Writing in the 1960’s, Schoonenberg stood on the brink of postmodernism.

Wilfred Cantwell Smith’s book, The Meaning and End of ‘Religion’, was published by Macmillan Press in 1962. Smith’s book detailed how the word ‘religion’ changed meaning over the past several centuries. Smith’s book described the historic alteration of one element of a symbolic order (a system of differences). His work implies that the entire system of differences changes.]

04/17/17

Man and Sin by Piet Schoonenberg (1964) 2.3 BE

Summary of text [comment] page 81

[With the concept of the historic twisting of the language in mind, I can appreciate Paul’s list of spiritual sins as ‘sins of the flesh and bones’.

In other words, Paul’s list is not as some quaint mis-designation, where ‘sins of the bones’ are misidentified as ‘sins of the flesh’. It is a flash of intuitive brilliance.

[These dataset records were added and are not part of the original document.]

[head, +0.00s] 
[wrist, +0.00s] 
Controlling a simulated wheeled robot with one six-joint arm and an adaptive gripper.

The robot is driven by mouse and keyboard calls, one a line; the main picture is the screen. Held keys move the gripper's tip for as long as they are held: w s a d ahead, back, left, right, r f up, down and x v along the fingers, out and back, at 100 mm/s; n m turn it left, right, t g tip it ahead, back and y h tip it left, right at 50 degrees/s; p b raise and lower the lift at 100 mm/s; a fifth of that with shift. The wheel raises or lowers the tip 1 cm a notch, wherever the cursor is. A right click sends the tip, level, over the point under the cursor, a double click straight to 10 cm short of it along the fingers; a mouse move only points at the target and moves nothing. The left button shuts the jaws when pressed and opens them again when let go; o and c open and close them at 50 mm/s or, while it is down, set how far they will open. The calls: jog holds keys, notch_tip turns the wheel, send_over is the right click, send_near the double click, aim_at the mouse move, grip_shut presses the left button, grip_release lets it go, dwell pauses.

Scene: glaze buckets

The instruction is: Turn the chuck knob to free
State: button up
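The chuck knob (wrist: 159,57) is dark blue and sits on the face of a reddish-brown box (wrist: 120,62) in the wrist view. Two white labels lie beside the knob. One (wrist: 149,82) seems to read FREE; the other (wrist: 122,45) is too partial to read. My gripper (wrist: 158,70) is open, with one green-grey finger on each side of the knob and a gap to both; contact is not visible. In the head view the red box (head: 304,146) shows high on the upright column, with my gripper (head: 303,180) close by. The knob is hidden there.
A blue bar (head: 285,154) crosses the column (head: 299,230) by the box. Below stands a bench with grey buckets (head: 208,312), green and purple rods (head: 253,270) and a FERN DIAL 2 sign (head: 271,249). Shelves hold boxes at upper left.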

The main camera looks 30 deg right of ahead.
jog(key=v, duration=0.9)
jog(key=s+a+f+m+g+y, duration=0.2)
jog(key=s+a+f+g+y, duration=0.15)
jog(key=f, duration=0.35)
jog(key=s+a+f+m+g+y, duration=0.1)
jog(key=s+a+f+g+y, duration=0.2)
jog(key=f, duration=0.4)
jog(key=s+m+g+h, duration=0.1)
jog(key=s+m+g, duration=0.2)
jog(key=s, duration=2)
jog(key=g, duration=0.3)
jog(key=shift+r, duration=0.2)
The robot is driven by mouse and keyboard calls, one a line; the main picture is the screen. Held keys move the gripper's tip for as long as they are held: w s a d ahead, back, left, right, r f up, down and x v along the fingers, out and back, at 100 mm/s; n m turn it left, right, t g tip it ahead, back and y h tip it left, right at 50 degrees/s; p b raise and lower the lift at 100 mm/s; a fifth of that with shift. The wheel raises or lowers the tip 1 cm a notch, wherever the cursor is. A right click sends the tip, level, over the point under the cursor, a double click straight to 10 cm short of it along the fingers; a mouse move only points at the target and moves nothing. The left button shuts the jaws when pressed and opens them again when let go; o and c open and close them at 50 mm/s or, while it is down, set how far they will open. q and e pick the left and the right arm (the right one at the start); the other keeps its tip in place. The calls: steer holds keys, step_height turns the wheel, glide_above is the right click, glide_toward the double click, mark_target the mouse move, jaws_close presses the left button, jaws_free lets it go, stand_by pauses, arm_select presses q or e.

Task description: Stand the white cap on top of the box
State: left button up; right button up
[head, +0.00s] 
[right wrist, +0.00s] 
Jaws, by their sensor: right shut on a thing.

Paul compressed the Old Testament image of ‘flesh versus bones’, as corrupted by the (infra)sovereign religions of the ruling elites of Israel, into a contrast between ‘flesh’ and ‘spirit’.

St. Paul struggled for expression in a language completely corrupted by the power-serving propaganda of (infra)sovereign religions.]

04/14/17

Man and Sin by Piet Schoonenberg (1964) 2.3 BD

Summary of text [comment] page 81

Schoonenberg then made an interesting comment: The works of the flesh that Paul enumerated were, in a more psychological analysis, better characterized as spiritual sins.

[Schoonenberg could not explain why.

He presented this as an observation.

Evidently, Paul did not know about the psychological sciences.